Living, eating and sleeping with a project

Over on Mark Zuckerberg’s Matrix, I updated my status with “when finishing a research project, I have found that I don’t so much work with the data, rather I put up with it.” Just as the finishing touches are being put to a report based on a data gathering process that you may have worked on, you can get sick to the back teeth of the information you believe you see coming from the results.

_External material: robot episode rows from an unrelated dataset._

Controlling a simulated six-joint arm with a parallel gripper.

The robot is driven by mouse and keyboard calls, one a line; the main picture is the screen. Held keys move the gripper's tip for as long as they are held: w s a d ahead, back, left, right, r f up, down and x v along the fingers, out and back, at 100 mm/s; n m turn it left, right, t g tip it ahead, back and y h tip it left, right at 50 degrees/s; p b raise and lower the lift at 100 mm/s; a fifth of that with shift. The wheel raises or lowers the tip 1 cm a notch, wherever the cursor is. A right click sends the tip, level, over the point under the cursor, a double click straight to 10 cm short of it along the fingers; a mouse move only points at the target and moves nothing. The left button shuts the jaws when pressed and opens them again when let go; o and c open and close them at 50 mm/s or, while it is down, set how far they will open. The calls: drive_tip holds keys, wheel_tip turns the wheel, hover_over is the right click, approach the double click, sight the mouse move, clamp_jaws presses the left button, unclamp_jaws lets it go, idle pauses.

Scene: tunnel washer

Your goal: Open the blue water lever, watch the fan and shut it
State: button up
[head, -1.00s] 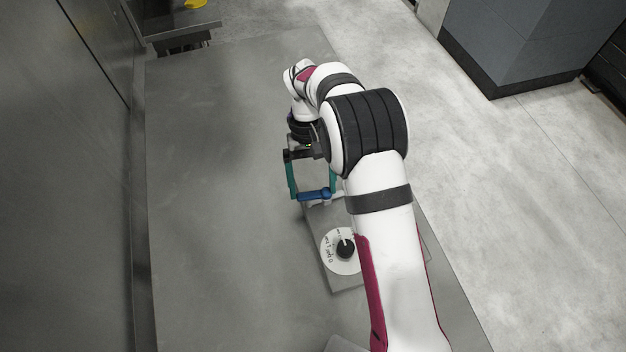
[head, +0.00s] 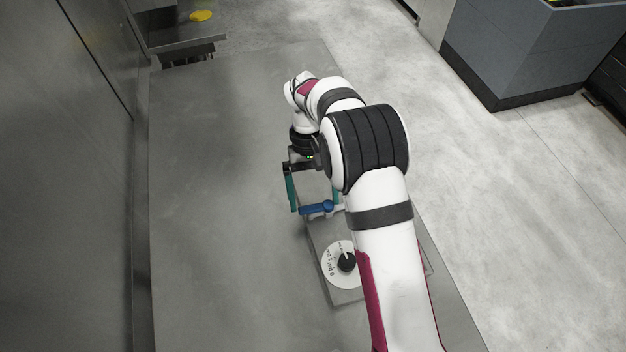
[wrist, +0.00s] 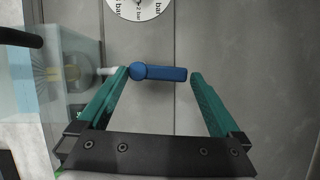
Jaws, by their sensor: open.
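The blue water lever (head: 316,209) is a short bar joined to a pale fitting by the panel in the head view. In the wrist view the lever (wrist: 165,74) lies crosswise, its round hub near the left fingertip and its free end close to the right one. My gripper (wrist: 160,73) is open, with one teal finger at each end of the lever. A clear housing (wrist: 75,100) left of the fingers holds a brass-coloured, radial wheel that looks like the fan (wrist: 72,74). I cannot tell whether it turns. In the head view my arm hides the housing.
A white dial (head: 333,278) with a black knob sits on the panel, in front of the lever. A steel wall (head: 70,180) runs along the left. The grey surface (head: 215,200) left of my gripper is clear. A dark-based cabinet (head: 515,60) stands at upper right.

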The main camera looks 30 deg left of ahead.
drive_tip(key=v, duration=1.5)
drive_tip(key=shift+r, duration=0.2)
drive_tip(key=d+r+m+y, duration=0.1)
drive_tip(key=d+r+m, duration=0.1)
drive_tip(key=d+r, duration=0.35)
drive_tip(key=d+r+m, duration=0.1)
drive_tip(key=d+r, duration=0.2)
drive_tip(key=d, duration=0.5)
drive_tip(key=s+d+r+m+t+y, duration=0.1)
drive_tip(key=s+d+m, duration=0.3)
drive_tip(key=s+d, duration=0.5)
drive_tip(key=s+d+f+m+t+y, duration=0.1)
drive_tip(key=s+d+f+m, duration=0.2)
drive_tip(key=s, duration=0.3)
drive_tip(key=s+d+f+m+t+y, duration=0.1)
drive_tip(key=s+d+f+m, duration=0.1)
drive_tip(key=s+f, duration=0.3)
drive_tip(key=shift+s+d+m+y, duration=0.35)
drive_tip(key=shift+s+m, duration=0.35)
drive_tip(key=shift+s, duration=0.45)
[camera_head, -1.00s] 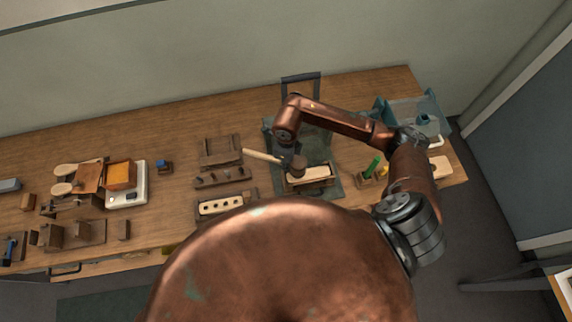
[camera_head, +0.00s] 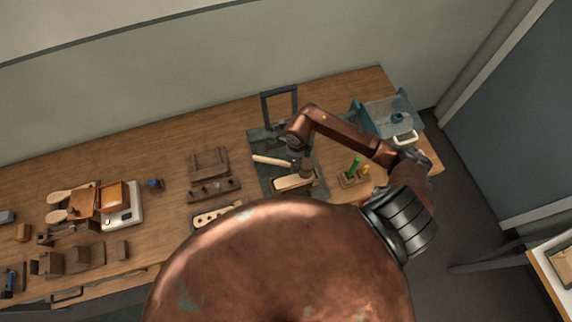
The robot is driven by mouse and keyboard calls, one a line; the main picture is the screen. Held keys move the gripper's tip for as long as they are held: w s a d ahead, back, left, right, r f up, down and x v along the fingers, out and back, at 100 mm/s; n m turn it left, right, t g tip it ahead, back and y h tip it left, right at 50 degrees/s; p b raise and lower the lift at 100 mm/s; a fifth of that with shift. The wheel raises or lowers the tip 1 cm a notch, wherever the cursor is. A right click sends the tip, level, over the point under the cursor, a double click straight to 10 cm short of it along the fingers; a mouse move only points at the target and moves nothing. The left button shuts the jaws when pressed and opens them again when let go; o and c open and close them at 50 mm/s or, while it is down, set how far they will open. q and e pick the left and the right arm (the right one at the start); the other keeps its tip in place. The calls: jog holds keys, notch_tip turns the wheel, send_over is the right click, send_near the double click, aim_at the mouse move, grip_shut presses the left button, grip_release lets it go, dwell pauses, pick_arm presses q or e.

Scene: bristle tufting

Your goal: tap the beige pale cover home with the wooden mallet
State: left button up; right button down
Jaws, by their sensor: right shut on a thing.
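The beige pale cover (camera_head: 288,184) is a long pale block lying in a dark holder on the dark green mat (camera_head: 266,145). The wooden mallet has a pale handle (camera_head: 271,161) pointing left and a brown head (camera_head: 306,171) over the right part of the cover. I cannot tell whether the head touches the cover. My right gripper (camera_head: 298,158) is small and dark here, shut on the mallet close to its head; its fingers are partly hidden by my arm. My left gripper is not in view.
A dark upright frame (camera_head: 265,109) stands behind the mat. A green-handled tool (camera_head: 355,166) stands in a small rack to the right, with a teal bin (camera_head: 372,124) beyond. Wooden racks (camera_head: 213,186) and a white scale (camera_head: 132,211) are to the left.

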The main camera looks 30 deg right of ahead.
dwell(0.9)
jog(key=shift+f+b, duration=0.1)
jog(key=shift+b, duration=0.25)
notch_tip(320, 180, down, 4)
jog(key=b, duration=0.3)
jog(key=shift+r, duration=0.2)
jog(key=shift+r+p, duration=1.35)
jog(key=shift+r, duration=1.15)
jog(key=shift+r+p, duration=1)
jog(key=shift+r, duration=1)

So part of my work is about devising projects (usually in conjunction with other people who need them) that usually involve the following:

  • agreement on a project’s outline and purpose
  • a data collection process
  • a data analysis process
  • report writing
  • gauging if the report fits with the group who wanted this
  • handing it over to them and moving on to the next project

Great expectation about what is possible this time is followed shortly by a convenient forgetting of the time before you did this. Some women say they cannot remember giving birth to their child and this is because it can be so painful. Given that projects can take about 8 months to get through and I am on my second such project since December, that’s a fairly cramped 16 ‘work months’. Just today I am putting together the last section of a report for a development agency that arose from an analysis of focus groups and almost 400 questionnaires. It’s due next week (hell of a week to start a blog again then huh?). I’m not moaning but right towards the end, it’s like the inevitable end of a relationship: you know the break up is coming but you have to tolerate it for another while yet. So I’m gritting my teeth as I pour over the 16% of this and the 68.3% of that and wonder if what that person said is what I’m reading into it or if that inflection is significant in the ‘bigger picture’.

In short, it’s not just the data that is undergoing analysis. OK, prevarication done.